What to work on: Reply with one number only: the count of lines below that contain the word "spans".

Supplied records:

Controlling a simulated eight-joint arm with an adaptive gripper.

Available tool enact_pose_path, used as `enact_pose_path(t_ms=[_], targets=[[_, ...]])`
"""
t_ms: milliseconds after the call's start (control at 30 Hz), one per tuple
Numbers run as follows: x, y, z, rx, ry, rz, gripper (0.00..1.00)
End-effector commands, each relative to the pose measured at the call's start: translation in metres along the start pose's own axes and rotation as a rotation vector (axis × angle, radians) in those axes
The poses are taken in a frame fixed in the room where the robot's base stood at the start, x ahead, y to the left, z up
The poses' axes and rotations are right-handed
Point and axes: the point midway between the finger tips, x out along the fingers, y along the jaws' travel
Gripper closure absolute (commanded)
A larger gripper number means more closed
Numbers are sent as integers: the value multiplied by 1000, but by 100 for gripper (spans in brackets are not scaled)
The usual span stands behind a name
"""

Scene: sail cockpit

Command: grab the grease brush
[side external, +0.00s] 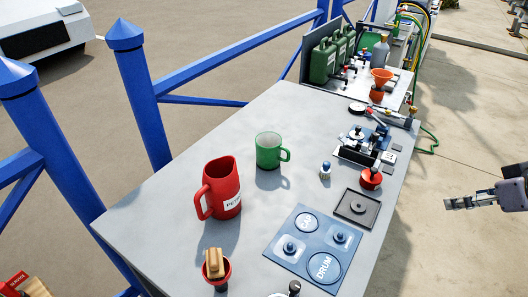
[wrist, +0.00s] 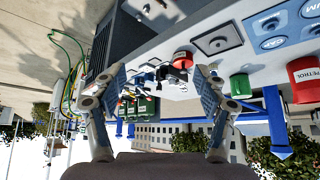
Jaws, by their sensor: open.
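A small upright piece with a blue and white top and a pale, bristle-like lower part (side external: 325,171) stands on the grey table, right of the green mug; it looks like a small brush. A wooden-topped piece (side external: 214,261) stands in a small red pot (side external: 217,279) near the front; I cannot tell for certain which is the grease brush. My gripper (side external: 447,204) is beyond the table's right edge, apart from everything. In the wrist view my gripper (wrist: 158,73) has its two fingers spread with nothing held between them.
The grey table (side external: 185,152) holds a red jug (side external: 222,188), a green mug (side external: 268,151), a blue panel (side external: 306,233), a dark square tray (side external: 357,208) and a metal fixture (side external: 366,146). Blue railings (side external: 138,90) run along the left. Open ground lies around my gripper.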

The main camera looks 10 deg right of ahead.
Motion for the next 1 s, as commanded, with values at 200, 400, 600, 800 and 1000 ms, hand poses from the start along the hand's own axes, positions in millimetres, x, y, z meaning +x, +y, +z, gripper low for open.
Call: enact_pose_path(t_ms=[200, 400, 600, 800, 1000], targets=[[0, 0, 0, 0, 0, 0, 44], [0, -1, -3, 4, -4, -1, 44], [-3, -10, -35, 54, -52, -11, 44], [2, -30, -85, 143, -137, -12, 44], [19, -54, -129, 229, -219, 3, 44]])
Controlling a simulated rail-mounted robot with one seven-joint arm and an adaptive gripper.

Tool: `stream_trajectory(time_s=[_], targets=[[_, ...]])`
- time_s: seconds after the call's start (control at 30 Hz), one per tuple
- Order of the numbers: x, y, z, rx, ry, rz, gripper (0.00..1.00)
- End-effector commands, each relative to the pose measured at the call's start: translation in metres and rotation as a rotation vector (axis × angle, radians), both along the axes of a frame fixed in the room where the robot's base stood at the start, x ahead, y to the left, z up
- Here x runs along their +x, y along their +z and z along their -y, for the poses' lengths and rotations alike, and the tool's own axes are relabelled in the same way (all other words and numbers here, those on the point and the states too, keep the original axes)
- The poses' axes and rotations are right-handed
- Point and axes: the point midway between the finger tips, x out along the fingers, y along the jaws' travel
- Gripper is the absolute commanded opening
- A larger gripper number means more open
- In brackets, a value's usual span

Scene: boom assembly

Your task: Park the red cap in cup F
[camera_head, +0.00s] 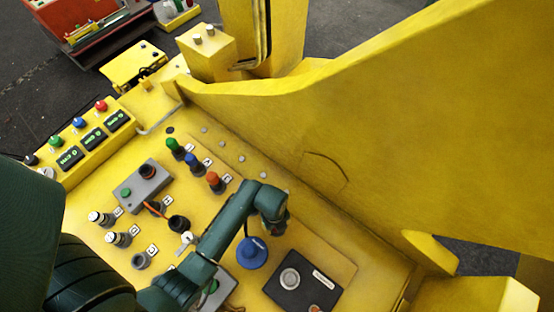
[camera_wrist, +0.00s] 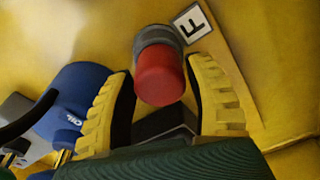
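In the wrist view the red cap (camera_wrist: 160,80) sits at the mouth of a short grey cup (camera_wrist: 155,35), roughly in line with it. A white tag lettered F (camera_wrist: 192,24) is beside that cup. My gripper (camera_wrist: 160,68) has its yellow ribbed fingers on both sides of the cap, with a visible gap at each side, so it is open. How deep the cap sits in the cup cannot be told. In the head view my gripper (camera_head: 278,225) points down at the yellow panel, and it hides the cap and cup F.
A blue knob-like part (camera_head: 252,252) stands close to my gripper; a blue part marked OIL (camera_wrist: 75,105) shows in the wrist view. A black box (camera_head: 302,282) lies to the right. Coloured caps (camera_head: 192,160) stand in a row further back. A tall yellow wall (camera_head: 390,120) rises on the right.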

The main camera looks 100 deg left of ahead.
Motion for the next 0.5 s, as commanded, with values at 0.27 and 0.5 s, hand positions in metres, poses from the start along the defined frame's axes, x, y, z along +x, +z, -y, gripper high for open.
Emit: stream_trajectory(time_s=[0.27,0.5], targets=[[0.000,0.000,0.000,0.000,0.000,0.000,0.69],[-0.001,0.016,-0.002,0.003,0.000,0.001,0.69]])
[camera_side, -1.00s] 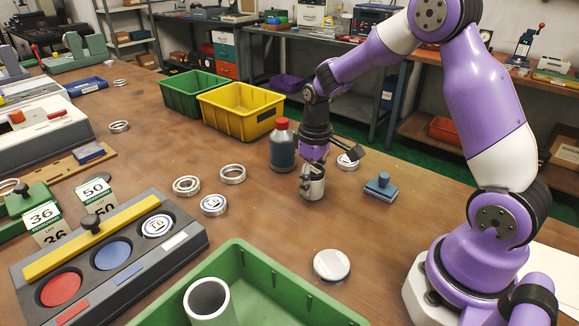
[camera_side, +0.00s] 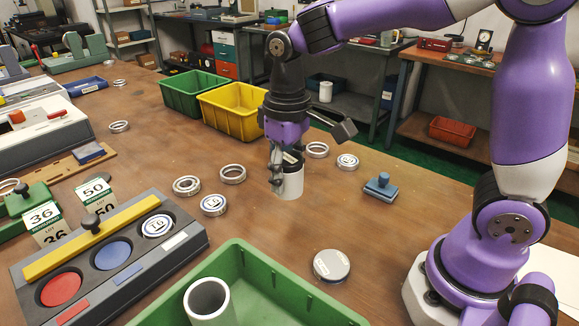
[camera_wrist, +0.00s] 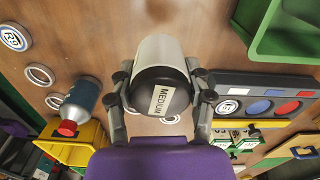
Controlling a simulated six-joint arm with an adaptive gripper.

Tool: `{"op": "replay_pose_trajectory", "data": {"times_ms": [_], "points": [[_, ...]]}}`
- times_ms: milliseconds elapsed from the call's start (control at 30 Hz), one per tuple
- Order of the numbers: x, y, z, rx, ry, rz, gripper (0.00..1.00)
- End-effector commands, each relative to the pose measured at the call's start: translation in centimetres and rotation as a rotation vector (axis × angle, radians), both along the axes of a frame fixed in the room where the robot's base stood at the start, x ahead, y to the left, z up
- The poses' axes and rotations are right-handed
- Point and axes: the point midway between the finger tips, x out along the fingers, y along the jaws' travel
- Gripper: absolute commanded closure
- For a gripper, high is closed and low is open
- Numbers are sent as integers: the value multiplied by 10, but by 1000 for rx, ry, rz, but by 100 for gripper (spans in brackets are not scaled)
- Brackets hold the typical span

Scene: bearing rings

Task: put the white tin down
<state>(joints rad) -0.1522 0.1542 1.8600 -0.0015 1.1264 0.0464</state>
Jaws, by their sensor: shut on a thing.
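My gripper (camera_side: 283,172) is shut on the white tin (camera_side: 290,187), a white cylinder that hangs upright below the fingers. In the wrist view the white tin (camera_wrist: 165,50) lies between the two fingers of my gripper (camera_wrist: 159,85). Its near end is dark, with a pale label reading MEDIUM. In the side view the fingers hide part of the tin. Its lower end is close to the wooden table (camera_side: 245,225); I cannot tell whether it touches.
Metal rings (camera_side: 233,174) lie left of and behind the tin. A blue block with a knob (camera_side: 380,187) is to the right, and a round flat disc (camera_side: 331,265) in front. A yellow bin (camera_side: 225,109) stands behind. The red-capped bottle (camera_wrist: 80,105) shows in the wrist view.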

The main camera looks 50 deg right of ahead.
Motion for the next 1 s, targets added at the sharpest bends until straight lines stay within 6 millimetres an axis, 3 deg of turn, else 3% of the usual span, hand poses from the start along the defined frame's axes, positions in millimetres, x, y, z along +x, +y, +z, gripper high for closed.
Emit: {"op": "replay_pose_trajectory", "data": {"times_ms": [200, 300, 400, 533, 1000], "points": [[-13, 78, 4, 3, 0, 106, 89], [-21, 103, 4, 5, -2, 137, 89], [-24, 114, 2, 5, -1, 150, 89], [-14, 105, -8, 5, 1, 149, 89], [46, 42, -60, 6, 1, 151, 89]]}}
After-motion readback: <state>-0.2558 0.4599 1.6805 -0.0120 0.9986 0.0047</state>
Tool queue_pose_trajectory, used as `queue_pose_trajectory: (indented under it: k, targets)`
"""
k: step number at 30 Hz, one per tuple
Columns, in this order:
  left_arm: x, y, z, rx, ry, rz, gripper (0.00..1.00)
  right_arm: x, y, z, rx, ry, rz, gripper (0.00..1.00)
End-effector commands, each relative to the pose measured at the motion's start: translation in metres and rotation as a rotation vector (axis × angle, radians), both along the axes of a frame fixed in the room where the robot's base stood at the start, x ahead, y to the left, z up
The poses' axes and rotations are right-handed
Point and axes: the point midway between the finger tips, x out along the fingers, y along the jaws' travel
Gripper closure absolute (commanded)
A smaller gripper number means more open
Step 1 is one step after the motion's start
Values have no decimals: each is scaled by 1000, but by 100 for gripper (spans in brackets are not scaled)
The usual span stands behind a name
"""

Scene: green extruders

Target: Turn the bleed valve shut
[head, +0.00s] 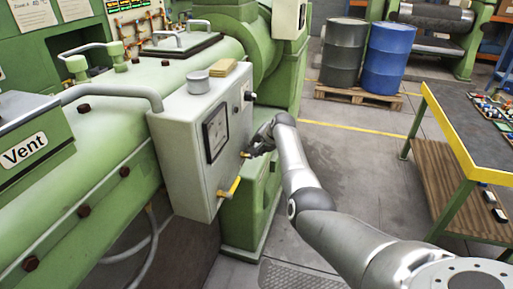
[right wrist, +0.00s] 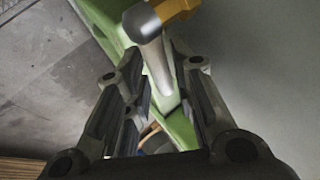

Exercise response: 3